Equità nella distribuzione delle tutele tra i vari tipi di contratti; creazione di un sistema di ammortizzatori sociali analogo all’inglese welfare to work; consolidamento di un sistema di relazioni industriali in cui i conflitti si svolgano e si compongano senza ricorrere a forme di abusi o di discriminazioni. Se il governo avesse radicato il problema su questi principi “alti”, almeno la discussione si sarebbe svolta su un piano di interesse generale, dei lavoratori e delle imprese. Una discussione in cui, invece dell’irrigidimento nella difesa di antichi diritti, si poteva produrre la volontà di acquisire nuove sicurezze.
Ma c’è una ragione ancora più di fondo, per cui la rigida disciplina del licenziamento prevista dallo Statuto dei Lavoratori deve considerarsi superata, una ragione che ha a che fare con il concetto stesso di impresa e dei suoi compiti.
Negli ultimi decenni del secolo scorso, si è affermato il principio secondo cui il compito dell’impresa è prima di tutto, o esclusivamente, quello di produrre ricchezza.
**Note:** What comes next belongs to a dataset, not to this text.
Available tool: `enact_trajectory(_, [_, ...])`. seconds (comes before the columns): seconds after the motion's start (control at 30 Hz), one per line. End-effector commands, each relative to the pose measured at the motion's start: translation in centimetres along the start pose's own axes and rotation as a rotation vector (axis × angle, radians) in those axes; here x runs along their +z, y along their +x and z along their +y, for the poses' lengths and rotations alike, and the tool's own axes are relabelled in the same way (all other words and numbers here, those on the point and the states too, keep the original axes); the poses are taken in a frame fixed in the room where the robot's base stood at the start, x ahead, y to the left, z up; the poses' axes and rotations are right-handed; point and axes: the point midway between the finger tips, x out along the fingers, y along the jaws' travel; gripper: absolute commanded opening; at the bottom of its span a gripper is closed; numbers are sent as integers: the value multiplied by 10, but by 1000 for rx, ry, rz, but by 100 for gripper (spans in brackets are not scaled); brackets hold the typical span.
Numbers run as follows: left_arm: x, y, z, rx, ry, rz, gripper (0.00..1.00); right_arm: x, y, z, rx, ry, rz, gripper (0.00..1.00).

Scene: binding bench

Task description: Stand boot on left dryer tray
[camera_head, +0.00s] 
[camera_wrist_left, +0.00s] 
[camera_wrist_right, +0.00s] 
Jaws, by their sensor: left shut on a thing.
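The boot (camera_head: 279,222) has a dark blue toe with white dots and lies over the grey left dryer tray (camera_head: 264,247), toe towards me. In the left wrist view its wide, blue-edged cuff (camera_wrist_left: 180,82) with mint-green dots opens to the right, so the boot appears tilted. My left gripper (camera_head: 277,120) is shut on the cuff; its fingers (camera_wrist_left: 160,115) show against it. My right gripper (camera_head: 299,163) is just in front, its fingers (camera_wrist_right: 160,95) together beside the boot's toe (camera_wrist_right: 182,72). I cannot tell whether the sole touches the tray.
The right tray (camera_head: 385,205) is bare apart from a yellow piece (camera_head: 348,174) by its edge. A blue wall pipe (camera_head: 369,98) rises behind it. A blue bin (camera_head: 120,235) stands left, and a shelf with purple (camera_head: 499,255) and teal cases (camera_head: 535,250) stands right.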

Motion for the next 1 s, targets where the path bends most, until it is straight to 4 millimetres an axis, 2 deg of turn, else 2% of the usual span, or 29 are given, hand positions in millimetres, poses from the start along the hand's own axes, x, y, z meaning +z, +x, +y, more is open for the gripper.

Compito del manager non è più quello di far crescere fatturato e occupazione, di mantenere la pace sociale, di farsi carico di compiti o di problemi diversi da quelli del proprio business, ma quello di creare valore per gli azionisti. Non più la stakeholder company, ma la shareholder company. Non più manager che cercano la propria stabilità alleandosi con i dipendenti, ma manager incentivati dalle stock option ad allineare i propri obbiettivi con quelli degli azionisti. Il grande boom degli anni 90 è anche il risultato di questa rivoluzione nel modo in cui la società concepisce il ruolo delle imprese. Una divisione dei ruoli: le imprese per produrre la ricchezza, lo Stato per distribuirla. Ma in tal caso eliminare le cause di inefficienza per le imprese, non è più assecondare l’egoismo aziendale, ma perseguire un bene sociale. E poiché il massimo di efficienza si ha quando l’impresa può mettere in ogni posto la persona più adatta a ricoprirlo, mobilità e flessibilità del lavoro dipendente sono condizioni per aumentare il benessere collettivo.
La rigidità in uscita è coerente con il modello della stakeholder company. A carico dell’impresa si pone il compito sociale di pagare per l’inefficienza di un lavoratore inadatto o in soprannumero. Come sovente accade, l’inefficienza voluta finisce per indurre atteggiamenti di lassismo verso altre forme di inefficienza, che non corrispondono a nessuno scopo sociale. Nel modello della shareholder company, tocca allo Stato utilizzare una parte della maggior ricchezza prodotta in ragione della maggiore efficienza per compensare i disagi che sono il prezzo pagato dai singoli individui per conseguirla.
Si deve quindi guardare alla medaglia anche dall’altra faccia: predisporre ammortizzatori sociali che compensino i disagi della flessibilità ed eliminino dalla mobilità le ragioni di incertezza, è dovuto non tanto per ragioni di solidarietà, quanto di efficienza. Perché se mobilità diventa sinonimo di ansietà, il sistema si irrigidisce, e i costi dell’inefficienza ricadono di nuovo sulle spalle dell’impresa.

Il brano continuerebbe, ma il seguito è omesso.